ただ、管理会社によって対応は当然変わってきます。できれば、警察と連携を取る方が好ましいためその場合は・・・

「撤去通知→警察署へ連絡→放置自転車を処理」となります。

まさか、本当に12日間で撤去するとは思いませんが、今後の対応に注目してみています。

少なくとも、現時点で突然付けられていた撤去札を見て「何これ!?」と、少なからずショックを受けている住人もいるため少し急ぎすぎている印象はあります。

奥さんがそんな話しを住人の方としたそうです・・・

また、私が住む賃貸では駐輪シールもないため、「居住者」と「外部」の自転車などを区別することが難しいという状況もあります。

→管理会社としては、「札を付けた日時」や「対象自転車」「警告した場所」など工程の全てを写真などで記録をしっかりとっておく必要がある。
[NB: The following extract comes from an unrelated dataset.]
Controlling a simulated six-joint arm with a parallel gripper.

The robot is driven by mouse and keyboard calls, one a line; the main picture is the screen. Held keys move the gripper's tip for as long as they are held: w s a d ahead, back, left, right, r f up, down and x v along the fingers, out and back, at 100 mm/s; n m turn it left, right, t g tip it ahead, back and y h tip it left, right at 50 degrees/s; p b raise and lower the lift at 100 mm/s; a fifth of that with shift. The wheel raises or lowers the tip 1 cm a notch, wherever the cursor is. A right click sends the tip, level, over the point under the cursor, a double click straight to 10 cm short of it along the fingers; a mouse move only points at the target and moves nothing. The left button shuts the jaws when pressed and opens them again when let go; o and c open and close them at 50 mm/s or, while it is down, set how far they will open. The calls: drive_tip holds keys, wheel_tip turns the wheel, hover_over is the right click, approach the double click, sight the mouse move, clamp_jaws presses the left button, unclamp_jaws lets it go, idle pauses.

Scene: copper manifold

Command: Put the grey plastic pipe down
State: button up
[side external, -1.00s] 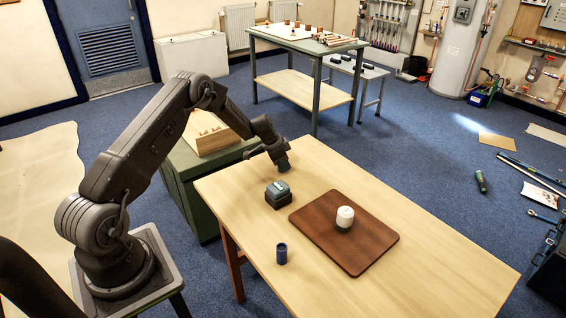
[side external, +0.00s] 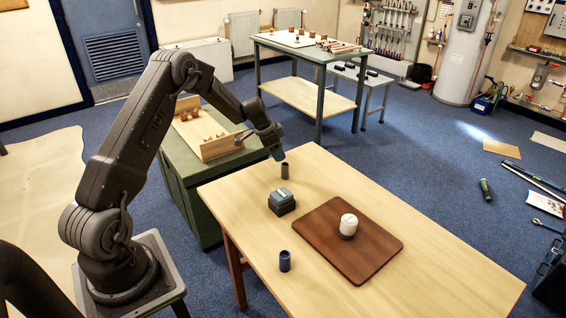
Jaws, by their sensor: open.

(トラブル時の証拠になる)

どちらにしても、所有物の権利が優先されているため時間をかけて処分する必要があり、勝手に捨てることはできません。

ただ、掲示板に自転車撤去の用紙も貼りだしていないため、対策としては不十分な面があります。

全ての自転車などに付けられていた札は、すでにほとんどが外されているため撤去によるトラブルはおそらく発生しないと考えられます。

ただ、「撤去のお知らせの投函」と「札の取り付け」が同時進行で行なわれたため、住人からすれば「使っている自転車に突然、撤去札を付けられた!?」ということになります。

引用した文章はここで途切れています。